Krauss clearly covets the cachet of the humanities. He likens Albert Einstein's creativity to Vincent van Gogh's, and compares particle accelerators to Gothic cathedrals. He says his story “contains every bit as much drama, human tragedy, and exaltation” as the Aeneid, and is motivated, like that work, to parse humanity's origins and nature. These are sloppy analogies. Although we've achieved 'Revelation', for instance, Krauss says that what we now know may be almost “ephemeral” because future experimental results may change everything. The reader may be reminded less of the Aeneid than of the myth of Sisyphus, whose story never ends.

In Krauss's oversimplified take, there are two answers to the question, 'why are we here?'. The biblical one is to say that humans have a special status and that the Universe was made just for us. The other is to realize that the laws of nature are independent of us and that we are “the result of an accident in the history of the universe”. He opts for the latter.

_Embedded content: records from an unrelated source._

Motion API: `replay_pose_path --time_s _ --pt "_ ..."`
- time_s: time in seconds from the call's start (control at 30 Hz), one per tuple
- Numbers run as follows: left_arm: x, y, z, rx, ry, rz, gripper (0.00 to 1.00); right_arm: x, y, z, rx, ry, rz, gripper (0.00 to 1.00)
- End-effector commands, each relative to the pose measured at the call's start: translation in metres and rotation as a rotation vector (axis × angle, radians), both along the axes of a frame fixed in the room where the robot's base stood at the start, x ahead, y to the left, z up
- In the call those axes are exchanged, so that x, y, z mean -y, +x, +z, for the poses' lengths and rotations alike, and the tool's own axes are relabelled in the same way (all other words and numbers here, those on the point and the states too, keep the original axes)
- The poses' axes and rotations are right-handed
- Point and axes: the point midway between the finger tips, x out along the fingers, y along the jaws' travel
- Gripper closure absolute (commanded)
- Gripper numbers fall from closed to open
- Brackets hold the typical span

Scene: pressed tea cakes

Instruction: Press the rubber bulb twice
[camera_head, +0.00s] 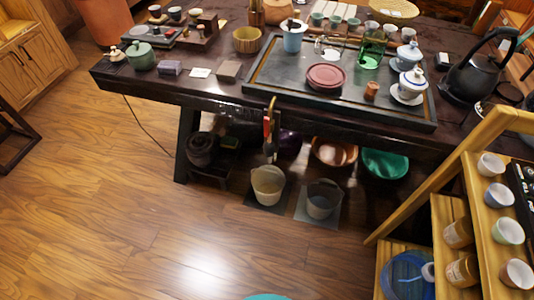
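I cannot pick out a rubber bulb for certain. A slim hanging thing with yellow, red and dark parts (268,128) hangs at the front edge of the dark table (150,88); it is too small to tell whether a bulb is part of it. Below it a pale bucket (268,186) stands on a dark mat on the floor, with a grey bucket (322,200) to its right. A round dark-red thing (326,76) lies on the large tea tray (270,78). Neither of my grippers is in view.
A black kettle (482,76) stands at the table's right. A green basin (385,163) and an orange bowl (334,152) sit under the table. A wooden shelf with cups (448,235) stands at right. A teal edge (267,297) shows at the bottom. The left floor is clear.

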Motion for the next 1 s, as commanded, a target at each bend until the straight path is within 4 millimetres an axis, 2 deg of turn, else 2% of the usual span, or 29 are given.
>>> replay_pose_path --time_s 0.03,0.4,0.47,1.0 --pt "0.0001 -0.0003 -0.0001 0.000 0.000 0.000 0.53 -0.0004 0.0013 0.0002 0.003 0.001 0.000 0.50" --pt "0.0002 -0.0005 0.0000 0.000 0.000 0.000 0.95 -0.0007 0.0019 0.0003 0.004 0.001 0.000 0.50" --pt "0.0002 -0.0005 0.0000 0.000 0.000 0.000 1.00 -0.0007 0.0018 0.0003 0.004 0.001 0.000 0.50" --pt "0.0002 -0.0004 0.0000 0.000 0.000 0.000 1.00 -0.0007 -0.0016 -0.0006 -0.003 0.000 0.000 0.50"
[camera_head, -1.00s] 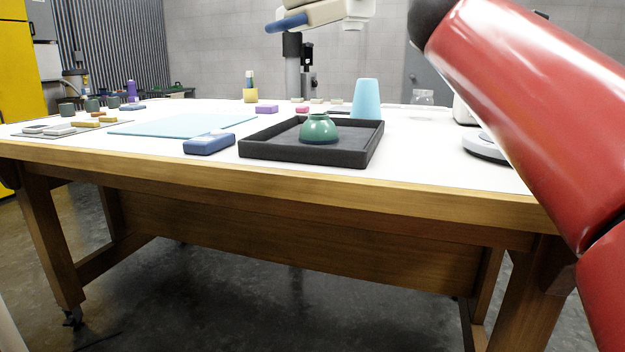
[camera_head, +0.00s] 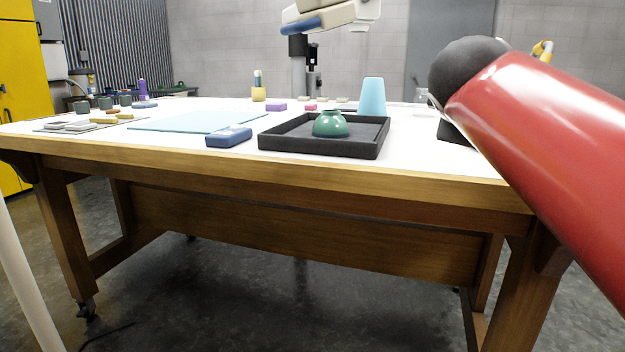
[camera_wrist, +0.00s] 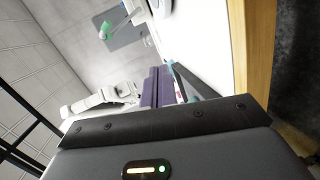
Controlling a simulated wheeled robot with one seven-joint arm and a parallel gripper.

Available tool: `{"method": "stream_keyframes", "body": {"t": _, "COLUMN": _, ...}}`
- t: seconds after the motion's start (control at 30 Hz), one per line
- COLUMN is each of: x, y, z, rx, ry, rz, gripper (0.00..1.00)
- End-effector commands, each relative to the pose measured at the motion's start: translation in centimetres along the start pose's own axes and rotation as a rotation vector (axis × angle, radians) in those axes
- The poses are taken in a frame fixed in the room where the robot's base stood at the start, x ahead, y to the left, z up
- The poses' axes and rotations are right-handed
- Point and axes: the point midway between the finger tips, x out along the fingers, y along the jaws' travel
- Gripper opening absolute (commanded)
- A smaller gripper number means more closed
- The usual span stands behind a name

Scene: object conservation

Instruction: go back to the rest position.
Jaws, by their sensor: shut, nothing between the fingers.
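My gripper (camera_wrist: 157,74) shows in the wrist view as two purple fingers lying side by side, shut with nothing seen between them, beyond its dark housing. It points along the white table top (camera_wrist: 213,45), seen tilted there. In the head view my gripper is out of the frame; only my red arm fills the right side. The table (camera_head: 215,170) stands ahead with its wooden front edge towards me. On it, a green bowl (camera_head: 331,124) sits upside down in a black tray (camera_head: 290,144).
A light blue tapered cup (camera_head: 372,95) stands behind the tray. A blue box (camera_head: 229,136) and a pale blue mat (camera_head: 170,124) lie to its left. Small blocks and dark cups (camera_head: 104,103) stand at the far left. A pale robot arm (camera_head: 328,18) hangs behind the table.

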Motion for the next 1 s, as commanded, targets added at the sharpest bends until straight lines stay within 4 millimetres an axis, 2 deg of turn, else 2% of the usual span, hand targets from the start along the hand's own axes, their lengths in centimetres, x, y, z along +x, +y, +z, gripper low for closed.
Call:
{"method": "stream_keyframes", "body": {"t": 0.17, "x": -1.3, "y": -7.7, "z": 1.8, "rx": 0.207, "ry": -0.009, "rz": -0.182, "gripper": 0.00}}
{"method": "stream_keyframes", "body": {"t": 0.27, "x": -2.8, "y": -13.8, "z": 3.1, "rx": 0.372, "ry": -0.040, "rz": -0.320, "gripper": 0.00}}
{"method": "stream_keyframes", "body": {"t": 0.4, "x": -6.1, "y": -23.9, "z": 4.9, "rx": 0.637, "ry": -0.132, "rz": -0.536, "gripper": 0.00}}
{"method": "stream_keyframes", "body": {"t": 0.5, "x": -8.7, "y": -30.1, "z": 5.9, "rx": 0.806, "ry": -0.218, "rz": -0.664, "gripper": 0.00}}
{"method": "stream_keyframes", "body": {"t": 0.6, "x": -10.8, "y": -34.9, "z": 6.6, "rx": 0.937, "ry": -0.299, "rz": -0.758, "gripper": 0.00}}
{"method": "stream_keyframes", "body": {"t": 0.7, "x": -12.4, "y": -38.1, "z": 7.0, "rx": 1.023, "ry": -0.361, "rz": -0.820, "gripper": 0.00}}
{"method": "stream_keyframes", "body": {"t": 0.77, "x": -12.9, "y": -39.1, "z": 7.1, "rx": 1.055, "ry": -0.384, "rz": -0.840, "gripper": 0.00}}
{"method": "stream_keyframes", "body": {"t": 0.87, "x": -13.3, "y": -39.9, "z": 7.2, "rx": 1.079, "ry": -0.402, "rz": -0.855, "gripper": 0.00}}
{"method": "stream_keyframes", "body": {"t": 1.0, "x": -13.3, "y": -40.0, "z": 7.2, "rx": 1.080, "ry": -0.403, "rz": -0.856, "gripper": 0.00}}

And in his invocations of the cave analogy, he omits two key features. One is that, for Plato, the forms outside the cave are unchanging, like laws of logic that cannot be disproved and are at work in all human activity, including science. Science is therefore an inner-cave activity, and those who claim it uncovers ultimate reality are priest-like pretenders. Second, the Republic is not about matter, but about justice and the Good. The central cave image helps to show what motivates the person who sees the forms to return to the cave and try to reorganize communal life, despite its difficulties. Krauss's protagonists seek only the structure of matter, and their moral message to the cave-dwellers is: “We're accidents!”

Krauss clearly thinks that his story deserves to displace the classics of the humanities. His book reveals why it can't.